Dataset extract:
•••

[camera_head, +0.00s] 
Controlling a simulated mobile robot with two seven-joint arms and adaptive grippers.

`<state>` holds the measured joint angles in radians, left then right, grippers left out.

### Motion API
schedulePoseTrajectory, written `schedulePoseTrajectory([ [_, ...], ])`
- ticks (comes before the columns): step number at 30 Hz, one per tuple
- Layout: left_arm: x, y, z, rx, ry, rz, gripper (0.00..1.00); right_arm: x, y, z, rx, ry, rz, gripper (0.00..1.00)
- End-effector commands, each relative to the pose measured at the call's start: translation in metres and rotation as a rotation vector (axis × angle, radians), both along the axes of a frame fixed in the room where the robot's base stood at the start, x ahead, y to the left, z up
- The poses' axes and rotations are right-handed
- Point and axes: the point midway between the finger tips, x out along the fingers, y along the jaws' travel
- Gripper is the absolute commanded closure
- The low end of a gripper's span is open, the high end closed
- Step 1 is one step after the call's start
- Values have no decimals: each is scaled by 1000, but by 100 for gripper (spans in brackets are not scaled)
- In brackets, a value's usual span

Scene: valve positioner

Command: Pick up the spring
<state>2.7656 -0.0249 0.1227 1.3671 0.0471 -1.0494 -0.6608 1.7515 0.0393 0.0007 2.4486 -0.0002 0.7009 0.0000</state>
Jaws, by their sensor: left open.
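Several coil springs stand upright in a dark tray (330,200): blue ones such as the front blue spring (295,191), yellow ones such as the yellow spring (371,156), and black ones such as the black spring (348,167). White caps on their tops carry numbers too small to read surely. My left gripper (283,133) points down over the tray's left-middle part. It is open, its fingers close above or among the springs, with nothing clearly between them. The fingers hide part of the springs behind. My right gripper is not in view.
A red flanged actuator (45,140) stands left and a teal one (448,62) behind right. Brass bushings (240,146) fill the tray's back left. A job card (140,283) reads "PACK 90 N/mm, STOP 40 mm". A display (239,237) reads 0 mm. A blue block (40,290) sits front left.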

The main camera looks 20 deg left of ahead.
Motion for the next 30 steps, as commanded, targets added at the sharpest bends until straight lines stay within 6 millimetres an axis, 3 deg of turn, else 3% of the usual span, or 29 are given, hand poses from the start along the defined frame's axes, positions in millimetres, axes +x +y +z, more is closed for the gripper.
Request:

•••

Every line from the one containing "Scene: valve positioner" through the end of the data must be repeated exactly, and no other line.

Solution to the exercise:
Scene: valve positioner

Command: Pick up the spring
<state>2.7656 -0.0249 0.1227 1.3671 0.0471 -1.0494 -0.6608 1.7515 0.0393 0.0007 2.4486 -0.0002 0.7009 0.0000</state>
Jaws, by their sensor: left open.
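Several coil springs stand upright in a dark tray (330,200): blue ones such as the front blue spring (295,191), yellow ones such as the yellow spring (371,156), and black ones such as the black spring (348,167). White caps on their tops carry numbers too small to read surely. My left gripper (283,133) points down over the tray's left-middle part. It is open, its fingers close above or among the springs, with nothing clearly between them. The fingers hide part of the springs behind. My right gripper is not in view.
A red flanged actuator (45,140) stands left and a teal one (448,62) behind right. Brass bushings (240,146) fill the tray's back left. A job card (140,283) reads "PACK 90 N/mm, STOP 40 mm". A display (239,237) reads 0 mm. A blue block (40,290) sits front left.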

The main camera looks 20 deg left of ahead.
Motion for the next 30 steps, as commanded, targets added at the sharpest bends until straight lines stay within 6 millimetres an axis, 3 deg of turn, else 3% of the usual span, or 29 are given, hand poses from the start along the defined frame's axes, positions in millimetres, axes +x +y +z, more is closed for the gripper.
Request:

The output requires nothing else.